Do they see happy parents? Or grumpy parents? Do they see two people in love or two people at war?
Do they see their parents as two caring and compassionate people who respect each other, help each other, talk to each other, and laugh together often? Or do they feel tension, and hear blaming, nagging, fighting, criticism, and silence?
What did you imagine being a family would be like? Was it a picture of blissful, happy days filled with laughter and joy? Is that the reality? What is the reality?
Almost without exception, couples experience relationship issues when their much-anticipated and eagerly awaited first child arrives. With so much focus on the new baby — where and when it will sleep, feeding, clothing, bathing, settling, transporting — couples often get distracted from focusing on each other.
And if couples somehow escape the almost universal post-baby issues first time around, they are sure to get hit with the arrival of their second or subsequent children.
Lives diverge after the birth of a baby and both partner’s can be left feeling less understood and less appreciated.
The main caregiver can grow resentful about their lack of freedom and are confused that the arrival of their adorable baby has left them feeling more like the nanny and the cleaner rather than a highly competent and capable person who is also a parent.
For the breadwinner, financial pressure usually increases and many feel caught between doing what is expected at home, doing what is expected at work, and occasionally doing something recreational. Whatever decision they make, they are usually letting someone down
Below are FIVE things couples can do to ensure they not only stay together, but that they are a happy post-baby couple.
5 ways to be a happy couple after baby
1. Talk to each other
Firstly, check in with each other regularly. Ask “How was your day?” and listen for the answer.
Secondly, make sure you regularly go out without the children, for a nice meal or whatever and see if you can avoid talking about ‘kids’ or ‘work’. It might be harder than you think!
2. Allow dads and partners to be more hands-on
Dads and partners need to be able to develop their own different — but equally valid — ways of doing things around the home.
Dad time with kids from the first weeks and months, is essential to both partners fully understanding the implications of parenthood.

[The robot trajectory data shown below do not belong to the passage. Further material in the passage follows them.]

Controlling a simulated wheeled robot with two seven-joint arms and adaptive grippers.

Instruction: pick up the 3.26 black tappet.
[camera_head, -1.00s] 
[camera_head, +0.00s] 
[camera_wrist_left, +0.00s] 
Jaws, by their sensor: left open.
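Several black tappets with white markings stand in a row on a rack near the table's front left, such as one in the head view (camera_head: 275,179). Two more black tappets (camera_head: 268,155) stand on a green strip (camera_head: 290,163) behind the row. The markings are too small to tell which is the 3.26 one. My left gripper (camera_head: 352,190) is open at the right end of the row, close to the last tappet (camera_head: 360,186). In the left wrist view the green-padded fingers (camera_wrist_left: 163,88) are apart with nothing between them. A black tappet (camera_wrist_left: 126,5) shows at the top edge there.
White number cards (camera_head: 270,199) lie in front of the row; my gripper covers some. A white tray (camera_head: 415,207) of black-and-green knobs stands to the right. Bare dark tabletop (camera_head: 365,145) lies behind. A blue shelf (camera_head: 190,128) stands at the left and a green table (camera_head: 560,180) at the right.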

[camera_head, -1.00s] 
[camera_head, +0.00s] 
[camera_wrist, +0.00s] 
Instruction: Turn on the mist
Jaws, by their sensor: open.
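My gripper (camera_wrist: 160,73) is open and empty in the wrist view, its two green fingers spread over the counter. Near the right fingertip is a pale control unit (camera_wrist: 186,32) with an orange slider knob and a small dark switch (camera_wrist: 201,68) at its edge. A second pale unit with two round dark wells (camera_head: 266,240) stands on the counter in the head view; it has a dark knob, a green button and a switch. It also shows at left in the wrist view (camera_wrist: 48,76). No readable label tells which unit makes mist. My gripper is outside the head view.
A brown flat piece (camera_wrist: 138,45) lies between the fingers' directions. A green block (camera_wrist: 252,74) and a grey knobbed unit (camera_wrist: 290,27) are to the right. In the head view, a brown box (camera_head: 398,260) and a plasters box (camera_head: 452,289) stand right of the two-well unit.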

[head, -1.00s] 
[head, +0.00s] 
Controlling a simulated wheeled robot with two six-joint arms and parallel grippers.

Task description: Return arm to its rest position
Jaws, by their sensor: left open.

Women who say their partners simply do not understand how draining it can be being at home all day with children need to negotiate for them to do that. Men who are involved at home are more able to give their partners the emotional support and understanding they need, especially as they navigate a major change in their life direction.
3. Create reciprocal arrangements around time out from work and family
Couples need to ensure that both partners have time out from work and family. This is helped by couples coming to the understanding that, ‘when one goes to work, the other goes to work at home with the kids’. Therefore, before and after work and weekend childcare and housework need to be shared.
Having some time out together is helpful too – so hiring a babysitter could come in handy.
4. Value what each partner does
Acknowledge the contribution both partners are making. Caring for a baby full time is rewarding, but can often lead to a crisis in self-esteem and domestic claustrophobia.
Couples need to agree on where work comes in their list of priorities to ensure it doesn’t become an escape route for either partner when things get tough at home.
5. Empathise with your partner’s world
If you’re both struggling to get things done around the home, then discuss hiring a cleaner once a fortnight, having take-away once a week or creating a routine where you take turns to cook.